JOB: Taking the data below, please print only the lines from the line holding "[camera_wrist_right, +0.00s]" to the line holding "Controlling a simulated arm", inclusive, with pictures omitted.

(Robot state and action records)
========================================================================
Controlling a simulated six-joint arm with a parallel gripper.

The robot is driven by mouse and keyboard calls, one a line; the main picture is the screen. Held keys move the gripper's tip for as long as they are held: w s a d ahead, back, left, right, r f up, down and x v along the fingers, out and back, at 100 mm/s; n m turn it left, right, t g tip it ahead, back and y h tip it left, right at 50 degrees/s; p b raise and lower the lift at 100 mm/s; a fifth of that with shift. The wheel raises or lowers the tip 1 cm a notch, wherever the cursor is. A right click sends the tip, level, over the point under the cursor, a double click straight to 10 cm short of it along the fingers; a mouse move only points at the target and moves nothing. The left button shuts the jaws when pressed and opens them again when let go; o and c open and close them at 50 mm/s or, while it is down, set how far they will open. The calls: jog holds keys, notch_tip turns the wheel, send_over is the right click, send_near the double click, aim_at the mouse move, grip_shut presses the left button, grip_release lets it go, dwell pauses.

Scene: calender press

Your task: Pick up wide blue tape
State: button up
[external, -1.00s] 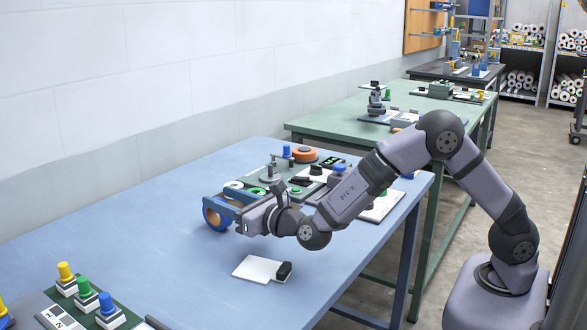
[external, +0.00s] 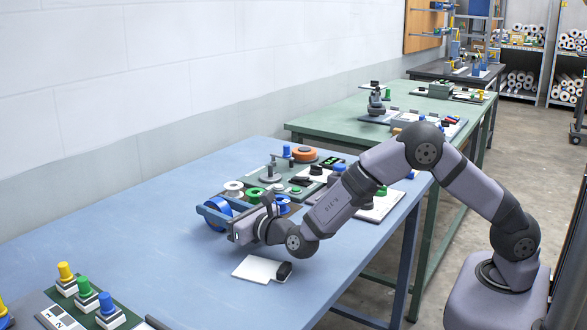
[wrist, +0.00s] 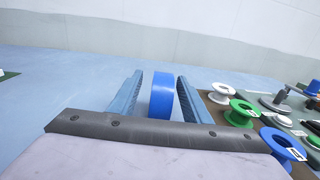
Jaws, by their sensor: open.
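The wide blue tape (external: 217,213) is a thick blue roll standing on edge on the blue table. In the wrist view the tape (wrist: 161,96) stands between the two blue fingers of my gripper (wrist: 158,90).
To the right of the tape are a white spool (wrist: 221,93), a green spool (wrist: 241,113) and a blue spool (wrist: 283,145). A white card (external: 256,268) with a black object lies nearer the front. The table (external: 120,230) is clear to the left.

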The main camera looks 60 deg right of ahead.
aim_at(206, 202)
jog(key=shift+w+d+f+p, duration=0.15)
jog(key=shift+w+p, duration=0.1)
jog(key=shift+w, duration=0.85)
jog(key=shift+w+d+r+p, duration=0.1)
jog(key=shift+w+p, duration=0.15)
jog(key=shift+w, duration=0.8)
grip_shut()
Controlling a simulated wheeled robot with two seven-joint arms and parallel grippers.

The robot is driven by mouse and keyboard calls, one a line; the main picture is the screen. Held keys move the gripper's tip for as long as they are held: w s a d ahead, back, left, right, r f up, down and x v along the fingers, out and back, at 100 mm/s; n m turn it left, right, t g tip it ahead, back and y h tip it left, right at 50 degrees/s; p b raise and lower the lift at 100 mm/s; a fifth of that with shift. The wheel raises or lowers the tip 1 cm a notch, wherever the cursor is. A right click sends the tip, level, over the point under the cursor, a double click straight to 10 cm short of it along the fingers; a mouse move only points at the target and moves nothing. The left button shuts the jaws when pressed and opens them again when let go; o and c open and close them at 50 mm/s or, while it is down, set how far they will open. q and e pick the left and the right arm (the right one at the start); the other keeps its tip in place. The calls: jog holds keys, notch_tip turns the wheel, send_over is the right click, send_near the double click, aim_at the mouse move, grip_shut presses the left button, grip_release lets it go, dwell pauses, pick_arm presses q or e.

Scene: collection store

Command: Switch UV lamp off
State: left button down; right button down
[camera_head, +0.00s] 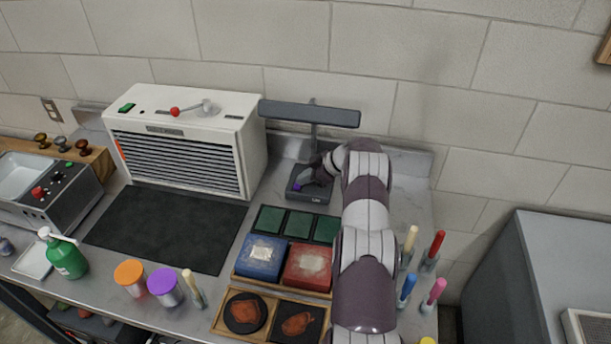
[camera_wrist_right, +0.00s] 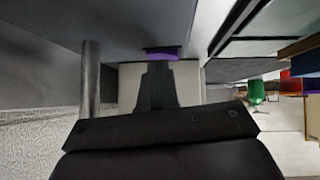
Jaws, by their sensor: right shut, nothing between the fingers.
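The UV lamp has a long dark bar head (camera_head: 309,114) on a post above a dark base (camera_head: 319,196), against the back wall. A small purple switch (camera_head: 297,187) shows on the base, and it also shows in the right wrist view (camera_wrist_right: 162,53). My right gripper (camera_head: 309,182) is shut and empty, low over the base under the lamp head. In the right wrist view its dark fingertips (camera_wrist_right: 160,66) are right at the purple switch; I cannot tell whether they touch it. My left gripper is not in view.
A white slatted cabinet (camera_head: 186,134) stands left of the lamp. Green pads (camera_head: 299,224), blue (camera_head: 262,256) and red boxes lie in front. Colored-handled tools (camera_head: 408,287) stand right of my arm. A black mat (camera_head: 165,228) lies clear at left.

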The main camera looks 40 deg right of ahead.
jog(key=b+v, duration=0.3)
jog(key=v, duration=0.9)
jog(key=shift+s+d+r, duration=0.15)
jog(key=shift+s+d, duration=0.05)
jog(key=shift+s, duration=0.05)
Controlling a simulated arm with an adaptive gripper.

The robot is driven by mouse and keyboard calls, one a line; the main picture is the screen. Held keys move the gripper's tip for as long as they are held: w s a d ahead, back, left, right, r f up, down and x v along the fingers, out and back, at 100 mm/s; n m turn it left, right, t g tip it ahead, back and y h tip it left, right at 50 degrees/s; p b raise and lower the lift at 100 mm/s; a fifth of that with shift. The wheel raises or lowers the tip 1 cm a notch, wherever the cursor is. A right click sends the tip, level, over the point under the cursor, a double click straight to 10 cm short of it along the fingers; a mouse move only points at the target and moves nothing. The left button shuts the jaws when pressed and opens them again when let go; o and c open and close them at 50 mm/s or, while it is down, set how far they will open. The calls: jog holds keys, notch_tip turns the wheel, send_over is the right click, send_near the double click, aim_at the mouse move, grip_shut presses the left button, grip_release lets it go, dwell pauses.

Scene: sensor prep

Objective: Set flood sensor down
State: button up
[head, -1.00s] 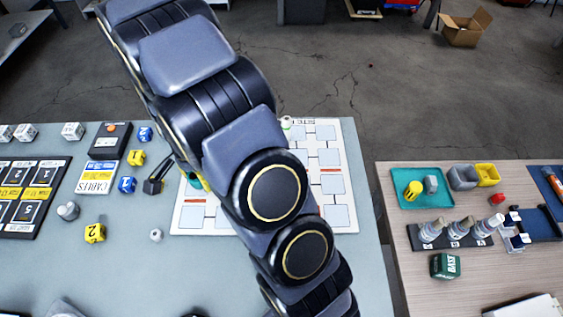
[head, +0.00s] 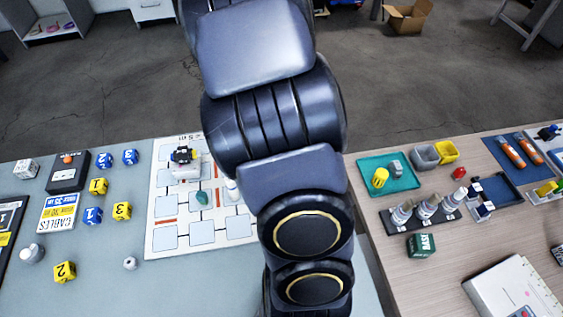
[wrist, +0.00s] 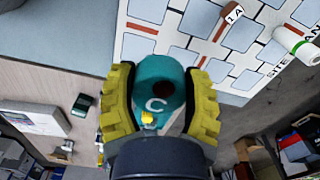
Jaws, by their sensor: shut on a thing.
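A rounded teal piece marked C (wrist: 158,88), with a dark round opening and a small yellow part at its lower end, sits between the yellow-padded fingers of my gripper (wrist: 166,98) in the wrist view. My gripper is shut on it; I take it to be the flood sensor. In the head view my own arm hides the gripper and this piece. The white site plan board (head: 232,232), with several pale squares and red bars, lies on the grey-blue table; it also shows in the wrist view (wrist: 190,15). The held piece appears just off the board's edge; its height is unclear.
On the board stand a white piece with a black top (head: 183,163) and a small teal piece (head: 202,198). A wooden table (head: 395,262) is at right, across a gap.

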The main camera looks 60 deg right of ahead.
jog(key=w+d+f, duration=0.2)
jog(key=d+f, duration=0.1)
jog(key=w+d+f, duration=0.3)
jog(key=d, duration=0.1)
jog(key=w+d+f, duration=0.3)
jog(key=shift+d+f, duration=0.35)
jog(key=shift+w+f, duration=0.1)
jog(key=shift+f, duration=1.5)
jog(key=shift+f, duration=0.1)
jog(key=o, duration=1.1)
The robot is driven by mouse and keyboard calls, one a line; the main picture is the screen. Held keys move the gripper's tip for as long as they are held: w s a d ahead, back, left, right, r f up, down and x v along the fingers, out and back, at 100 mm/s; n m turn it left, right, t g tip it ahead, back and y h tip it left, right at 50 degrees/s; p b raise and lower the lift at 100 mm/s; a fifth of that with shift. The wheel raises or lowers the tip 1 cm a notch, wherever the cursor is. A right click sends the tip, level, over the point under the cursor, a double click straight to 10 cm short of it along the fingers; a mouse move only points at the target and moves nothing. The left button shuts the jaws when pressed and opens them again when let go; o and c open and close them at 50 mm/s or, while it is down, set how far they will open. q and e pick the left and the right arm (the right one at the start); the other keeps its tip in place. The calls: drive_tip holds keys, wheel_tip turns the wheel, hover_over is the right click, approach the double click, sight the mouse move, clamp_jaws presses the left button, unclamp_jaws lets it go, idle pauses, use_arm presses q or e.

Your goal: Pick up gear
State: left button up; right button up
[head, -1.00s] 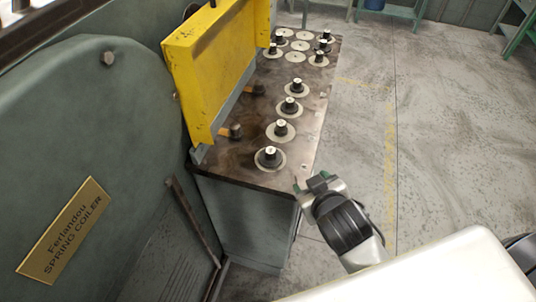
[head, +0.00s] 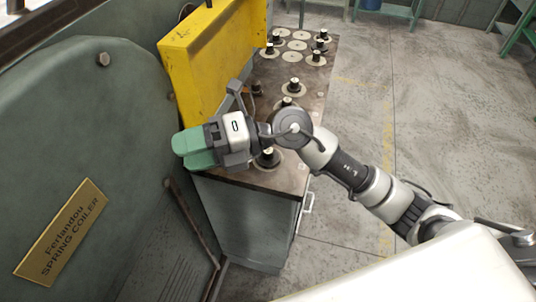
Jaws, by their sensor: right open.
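Light round gear-like discs sit around dark pegs on the machine's brown worktop (head: 325,75). A disc with a peg (head: 292,85) shows clear near the middle. The nearest peg (head: 268,155) is partly covered by my right arm, and its disc is mostly hidden. Another peg (head: 287,101) behind it is partly covered too. My right gripper (head: 190,148), with green fingers, reaches left across the front of the worktop, beside the yellow guard. It is open, and I see nothing in it. My left gripper is not in view.
The yellow guard (head: 205,62) stands along the worktop's left side. The large green spring coiler housing (head: 75,130) fills the left. More discs and pegs (head: 298,45) sit at the far end. The floor (head: 440,110) at right is open.

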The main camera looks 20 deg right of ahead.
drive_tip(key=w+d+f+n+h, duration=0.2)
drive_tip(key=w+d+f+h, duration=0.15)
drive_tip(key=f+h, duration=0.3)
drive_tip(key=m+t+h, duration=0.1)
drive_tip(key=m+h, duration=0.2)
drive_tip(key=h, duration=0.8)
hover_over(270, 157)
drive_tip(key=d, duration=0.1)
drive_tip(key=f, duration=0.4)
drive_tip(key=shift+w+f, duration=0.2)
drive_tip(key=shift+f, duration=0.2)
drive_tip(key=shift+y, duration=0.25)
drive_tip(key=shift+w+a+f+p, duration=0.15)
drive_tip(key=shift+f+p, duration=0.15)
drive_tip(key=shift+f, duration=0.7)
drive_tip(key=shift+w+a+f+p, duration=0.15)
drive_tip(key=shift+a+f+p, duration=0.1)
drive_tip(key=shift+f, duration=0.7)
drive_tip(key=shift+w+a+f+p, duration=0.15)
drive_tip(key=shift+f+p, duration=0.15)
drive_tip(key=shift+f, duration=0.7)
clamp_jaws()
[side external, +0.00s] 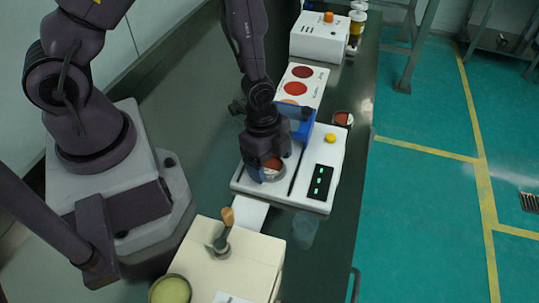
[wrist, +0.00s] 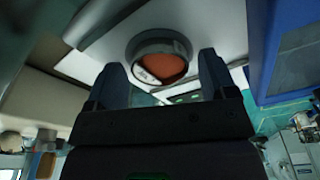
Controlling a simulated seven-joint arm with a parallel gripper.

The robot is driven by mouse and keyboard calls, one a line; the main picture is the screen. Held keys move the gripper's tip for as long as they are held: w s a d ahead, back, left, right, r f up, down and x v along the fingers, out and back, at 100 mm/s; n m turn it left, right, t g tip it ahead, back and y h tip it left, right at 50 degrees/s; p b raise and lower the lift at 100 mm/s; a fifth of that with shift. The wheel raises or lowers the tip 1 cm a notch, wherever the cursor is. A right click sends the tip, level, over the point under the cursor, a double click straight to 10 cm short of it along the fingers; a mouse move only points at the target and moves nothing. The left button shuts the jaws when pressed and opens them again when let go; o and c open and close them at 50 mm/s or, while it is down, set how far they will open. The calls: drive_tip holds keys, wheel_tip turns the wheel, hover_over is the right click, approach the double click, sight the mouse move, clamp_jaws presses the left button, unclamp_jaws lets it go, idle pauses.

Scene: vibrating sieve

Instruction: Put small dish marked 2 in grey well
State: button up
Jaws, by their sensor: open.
========================================================================
FULL SOLUTION:
[camera_wrist_right, +0.00s] 
Jaws, by their sensor: right shut, nothing between the fingers.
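The UV lamp has a long dark bar head (camera_head: 309,114) on a post above a dark base (camera_head: 319,196), against the back wall. A small purple switch (camera_head: 297,187) shows on the base, and it also shows in the right wrist view (camera_wrist_right: 162,53). My right gripper (camera_head: 309,182) is shut and empty, low over the base under the lamp head. In the right wrist view its dark fingertips (camera_wrist_right: 160,66) are right at the purple switch; I cannot tell whether they touch it. My left gripper is not in view.
A white slatted cabinet (camera_head: 186,134) stands left of the lamp. Green pads (camera_head: 299,224), blue (camera_head: 262,256) and red boxes lie in front. Colored-handled tools (camera_head: 408,287) stand right of my arm. A black mat (camera_head: 165,228) lies clear at left.

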The main camera looks 40 deg right of ahead.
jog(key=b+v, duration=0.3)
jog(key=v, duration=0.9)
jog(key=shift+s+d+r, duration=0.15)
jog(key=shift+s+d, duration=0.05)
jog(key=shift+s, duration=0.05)
Controlling a simulated arm with an adaptive gripper.

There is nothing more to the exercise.